Her approach is also appreciated by writers who have chosen, in varying ways, to avoid baring all. Donna Leon, an American writer based at the other end of Italy from Naples, in Venice, has seen her Commissario Brunetti detective novels published around the world – but she refuses to let them be published in Italian for fear it will spoil her relative invisibility.


“I’m real famous in Germany … and I don’t think it does anybody any good,” she told the Guardian. “I was 50 when this happened to me and I had the good sense to realise that it would be better in a little place [like Venice]. No Italian has ever said anything bad about the books; no Italian has ever opposed anything I’ve said in the books or been offended by it, which makes me very happy. But I don’t think it’s good to be famous. I’ve never seen a case where it is.”
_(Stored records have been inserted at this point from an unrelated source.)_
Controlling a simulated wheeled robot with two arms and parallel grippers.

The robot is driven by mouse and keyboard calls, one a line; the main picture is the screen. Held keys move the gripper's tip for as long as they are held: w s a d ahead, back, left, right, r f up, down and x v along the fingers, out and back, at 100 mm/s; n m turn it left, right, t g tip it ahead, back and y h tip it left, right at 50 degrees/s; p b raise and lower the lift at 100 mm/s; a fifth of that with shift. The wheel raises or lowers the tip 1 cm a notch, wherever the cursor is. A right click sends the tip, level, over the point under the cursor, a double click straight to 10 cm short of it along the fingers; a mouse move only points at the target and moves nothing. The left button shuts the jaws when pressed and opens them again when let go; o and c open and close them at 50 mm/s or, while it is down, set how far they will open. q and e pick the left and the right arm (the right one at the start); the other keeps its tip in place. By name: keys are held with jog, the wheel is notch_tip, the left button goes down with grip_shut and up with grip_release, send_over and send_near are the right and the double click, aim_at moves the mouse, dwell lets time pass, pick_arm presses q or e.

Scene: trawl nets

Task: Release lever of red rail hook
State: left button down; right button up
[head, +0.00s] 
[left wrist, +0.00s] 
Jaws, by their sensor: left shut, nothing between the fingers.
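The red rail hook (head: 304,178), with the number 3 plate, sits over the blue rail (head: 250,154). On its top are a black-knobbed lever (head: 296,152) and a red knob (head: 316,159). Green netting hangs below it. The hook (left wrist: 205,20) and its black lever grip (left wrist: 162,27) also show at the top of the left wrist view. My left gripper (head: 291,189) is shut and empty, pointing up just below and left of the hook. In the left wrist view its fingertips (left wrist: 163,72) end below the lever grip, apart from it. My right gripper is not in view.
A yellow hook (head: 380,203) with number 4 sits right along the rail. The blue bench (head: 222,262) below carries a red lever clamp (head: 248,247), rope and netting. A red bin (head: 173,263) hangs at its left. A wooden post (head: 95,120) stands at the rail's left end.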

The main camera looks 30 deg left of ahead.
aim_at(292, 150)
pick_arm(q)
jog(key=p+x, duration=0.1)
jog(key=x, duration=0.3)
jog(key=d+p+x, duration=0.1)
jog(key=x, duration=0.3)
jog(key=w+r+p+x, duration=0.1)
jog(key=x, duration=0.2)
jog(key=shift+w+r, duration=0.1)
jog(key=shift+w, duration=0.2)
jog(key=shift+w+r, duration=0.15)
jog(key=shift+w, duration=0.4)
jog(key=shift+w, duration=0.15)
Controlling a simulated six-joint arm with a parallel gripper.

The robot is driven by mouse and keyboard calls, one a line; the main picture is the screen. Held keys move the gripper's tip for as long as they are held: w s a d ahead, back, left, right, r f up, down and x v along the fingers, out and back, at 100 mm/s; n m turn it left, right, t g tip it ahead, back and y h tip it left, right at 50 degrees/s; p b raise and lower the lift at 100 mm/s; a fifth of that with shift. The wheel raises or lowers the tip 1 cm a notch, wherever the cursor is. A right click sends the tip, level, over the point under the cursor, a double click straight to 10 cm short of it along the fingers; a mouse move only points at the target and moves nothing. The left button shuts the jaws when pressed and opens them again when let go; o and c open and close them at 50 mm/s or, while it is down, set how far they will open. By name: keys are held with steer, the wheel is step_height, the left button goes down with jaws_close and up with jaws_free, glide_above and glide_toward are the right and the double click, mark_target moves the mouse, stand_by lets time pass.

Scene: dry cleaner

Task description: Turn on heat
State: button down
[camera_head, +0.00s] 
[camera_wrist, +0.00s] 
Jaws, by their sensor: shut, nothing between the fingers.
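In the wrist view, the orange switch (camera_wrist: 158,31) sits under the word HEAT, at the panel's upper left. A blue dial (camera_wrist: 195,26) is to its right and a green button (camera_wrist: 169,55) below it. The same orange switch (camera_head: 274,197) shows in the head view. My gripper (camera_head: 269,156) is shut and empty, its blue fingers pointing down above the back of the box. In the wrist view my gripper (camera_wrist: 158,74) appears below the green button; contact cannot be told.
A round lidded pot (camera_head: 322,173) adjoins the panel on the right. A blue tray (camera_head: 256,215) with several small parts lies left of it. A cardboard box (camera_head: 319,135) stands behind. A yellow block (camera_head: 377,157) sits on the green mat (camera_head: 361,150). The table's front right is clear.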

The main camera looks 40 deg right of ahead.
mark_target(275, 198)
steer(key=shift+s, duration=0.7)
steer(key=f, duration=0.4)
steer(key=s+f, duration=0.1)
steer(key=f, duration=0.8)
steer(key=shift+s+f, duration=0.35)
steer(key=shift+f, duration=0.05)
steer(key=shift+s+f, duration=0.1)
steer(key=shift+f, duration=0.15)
In her 1991 letter, Ferrante joked to Ozzola – who, with her co-editor husband, Sandro Ferri, is one of the very few people who know her true identity – that she would be “the cheapest author in the publishing house” (Edizioni e/o]) because of her no-publicity stance. Cynical observers might argue that, in fact, Ferrante’s refusal to reveal herself has proved a most effective PR tool.


“More than in her books, Ferrante’s strength lies in her not being here, her huge distance from everything,” wrote Paolo di Paolo in La Stampa this week. Arguing that there was something disproportionate in the adulation reserved for Ferrante compared with the limp reception usually given to Italian authors by anglophone critics, he said there was a cluster of contemporary talents who were just as deserving of praise but who lacked an accompanying authorial mystery.


“Some will object that in literature the game of pseudonyms is fair play. Yes, but it is rare they last for more than 20 years,” he said. “And anyway … it’s far less interesting than a life, a face, a real experience.”